We're always ready to believe, and we'll start to believe at any positive signal. So I think it says something and a half that this three-run game might as well have been a twenty-run game. As soon as the Angels pulled ahead and the Mariners tried to bat, it became readily evident that the Mariners weren't going to do anything unless Dan Haren issued several consecutive intentional walks.

It doesn't actually work like that - games can turn around on a dime. The Mariners could've started hitting Haren in the second or the sixth or the ninth, and that would've been a normal baseball thing. Momentum and all. But feelings are feelings, and the feeling was that Dan Haren was able to do exactly what he wanted to do, and what he wanted to do was get the Mariners out all the time.

As soon as Dan Haren started to pitch, it looked like he was in absolute command. And he remained in absolute command throughout, such that, at the end, he was charged with but a single line drive. Haren faced 31 batters, and he struck 14 of them out. He'd never before struck out more than a dozen batters in a game. Since joining the Angels, he's averaged about seven strikeouts per nine innings. Tonight he quite literally doubled that. And he didn't walk anyone, although he came close, once, or maybe twice.

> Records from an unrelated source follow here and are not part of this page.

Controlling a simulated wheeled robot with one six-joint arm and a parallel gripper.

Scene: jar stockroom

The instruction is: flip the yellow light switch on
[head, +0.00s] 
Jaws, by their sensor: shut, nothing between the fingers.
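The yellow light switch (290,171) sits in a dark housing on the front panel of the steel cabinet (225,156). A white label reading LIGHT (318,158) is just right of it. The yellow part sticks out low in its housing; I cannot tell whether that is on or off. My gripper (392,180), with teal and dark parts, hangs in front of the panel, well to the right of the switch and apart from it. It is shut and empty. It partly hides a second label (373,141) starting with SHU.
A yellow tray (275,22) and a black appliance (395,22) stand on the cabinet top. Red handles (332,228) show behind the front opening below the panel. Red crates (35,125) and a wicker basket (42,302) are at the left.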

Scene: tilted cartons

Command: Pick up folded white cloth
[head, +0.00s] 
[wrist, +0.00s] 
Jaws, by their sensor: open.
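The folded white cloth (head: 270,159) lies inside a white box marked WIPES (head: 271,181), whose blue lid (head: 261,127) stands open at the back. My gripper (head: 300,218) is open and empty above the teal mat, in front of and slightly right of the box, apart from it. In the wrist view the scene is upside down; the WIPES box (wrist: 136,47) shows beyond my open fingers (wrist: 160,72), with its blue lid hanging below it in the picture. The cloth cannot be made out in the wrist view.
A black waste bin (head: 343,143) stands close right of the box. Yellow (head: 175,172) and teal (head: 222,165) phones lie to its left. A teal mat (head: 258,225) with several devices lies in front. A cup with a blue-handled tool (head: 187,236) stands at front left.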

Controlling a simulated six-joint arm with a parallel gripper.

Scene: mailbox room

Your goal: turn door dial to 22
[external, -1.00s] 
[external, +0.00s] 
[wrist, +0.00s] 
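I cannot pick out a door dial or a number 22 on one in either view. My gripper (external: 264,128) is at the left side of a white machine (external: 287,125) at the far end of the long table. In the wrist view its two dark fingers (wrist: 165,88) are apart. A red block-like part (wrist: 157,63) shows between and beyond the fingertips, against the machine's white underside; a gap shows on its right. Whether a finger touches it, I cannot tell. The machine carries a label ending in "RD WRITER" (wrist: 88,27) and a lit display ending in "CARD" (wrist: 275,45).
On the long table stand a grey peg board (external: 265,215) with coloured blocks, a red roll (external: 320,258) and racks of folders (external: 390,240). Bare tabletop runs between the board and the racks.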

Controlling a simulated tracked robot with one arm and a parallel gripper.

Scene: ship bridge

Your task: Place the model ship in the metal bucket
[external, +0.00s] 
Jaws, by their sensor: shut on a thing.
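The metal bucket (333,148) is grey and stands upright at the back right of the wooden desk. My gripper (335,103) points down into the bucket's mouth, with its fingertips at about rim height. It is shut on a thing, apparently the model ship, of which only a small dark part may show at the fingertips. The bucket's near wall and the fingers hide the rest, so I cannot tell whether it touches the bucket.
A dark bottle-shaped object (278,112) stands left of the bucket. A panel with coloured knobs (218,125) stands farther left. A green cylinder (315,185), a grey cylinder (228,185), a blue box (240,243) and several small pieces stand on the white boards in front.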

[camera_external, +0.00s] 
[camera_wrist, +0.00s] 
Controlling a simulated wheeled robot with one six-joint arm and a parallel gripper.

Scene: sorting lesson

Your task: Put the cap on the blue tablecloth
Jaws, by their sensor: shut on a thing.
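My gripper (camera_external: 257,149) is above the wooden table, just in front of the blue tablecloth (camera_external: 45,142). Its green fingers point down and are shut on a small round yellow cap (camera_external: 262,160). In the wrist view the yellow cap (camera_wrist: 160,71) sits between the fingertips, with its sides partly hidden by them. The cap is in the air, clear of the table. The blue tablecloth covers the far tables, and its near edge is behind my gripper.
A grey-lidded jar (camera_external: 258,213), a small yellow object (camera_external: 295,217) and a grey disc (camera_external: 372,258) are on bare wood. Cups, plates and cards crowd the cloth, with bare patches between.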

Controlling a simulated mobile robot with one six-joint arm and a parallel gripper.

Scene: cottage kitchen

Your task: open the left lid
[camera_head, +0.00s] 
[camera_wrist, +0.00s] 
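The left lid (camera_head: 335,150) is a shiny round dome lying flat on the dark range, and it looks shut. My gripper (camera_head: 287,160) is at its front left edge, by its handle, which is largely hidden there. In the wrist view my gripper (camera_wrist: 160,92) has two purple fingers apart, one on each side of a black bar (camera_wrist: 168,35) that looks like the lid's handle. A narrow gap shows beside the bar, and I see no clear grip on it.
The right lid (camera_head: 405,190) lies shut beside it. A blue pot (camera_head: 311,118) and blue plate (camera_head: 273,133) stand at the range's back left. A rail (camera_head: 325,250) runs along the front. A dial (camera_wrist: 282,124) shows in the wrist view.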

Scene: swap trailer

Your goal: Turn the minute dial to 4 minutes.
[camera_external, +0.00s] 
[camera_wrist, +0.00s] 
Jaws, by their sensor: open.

The Mariners felt a familiar kind of helpless, and while they haven't looked this helpless very often in 2012, they looked this helpless all kinds of often in 2011 and 2010, and those memories are hard to shake. Our impressions of the Mariners are still in some way colored by those older editions of the Mariners, and so in some way tonight was a return to normalcy. Coming up, they're celebrating a retro Felix Day. This was a retro Mariners Day, a nod to recent season past.

It was only a coincidence that the Mariners struck out 14 times and didn't walk upon Miguel Olivo's return to the lineup, but that's a fun fact for people who like to be bitter about sports. The Mariners also gave a vote of confidence to Alex Liddi by demoting Casper Wells, and Liddi responded by going 0-for-4 against Haren with four swinging strikeouts on the same pitch. Haren kept giving Liddi cutters low and away, and Liddi kept missing them. Eric Wedge said afterward he was frustrated by his team's inability to make adjustments as the game wore on, and while he wasn't talking only about Liddi, he was presumably talking a little about Liddi. Liddi threw in one of the worse defensive diving attempts I've seen, going after a foul pop-up and diving forward seconds before the ball came down. The ball also came down a few feet away. Alex Liddi isn't a left fielder, but these Mariners are all about on-the-job training.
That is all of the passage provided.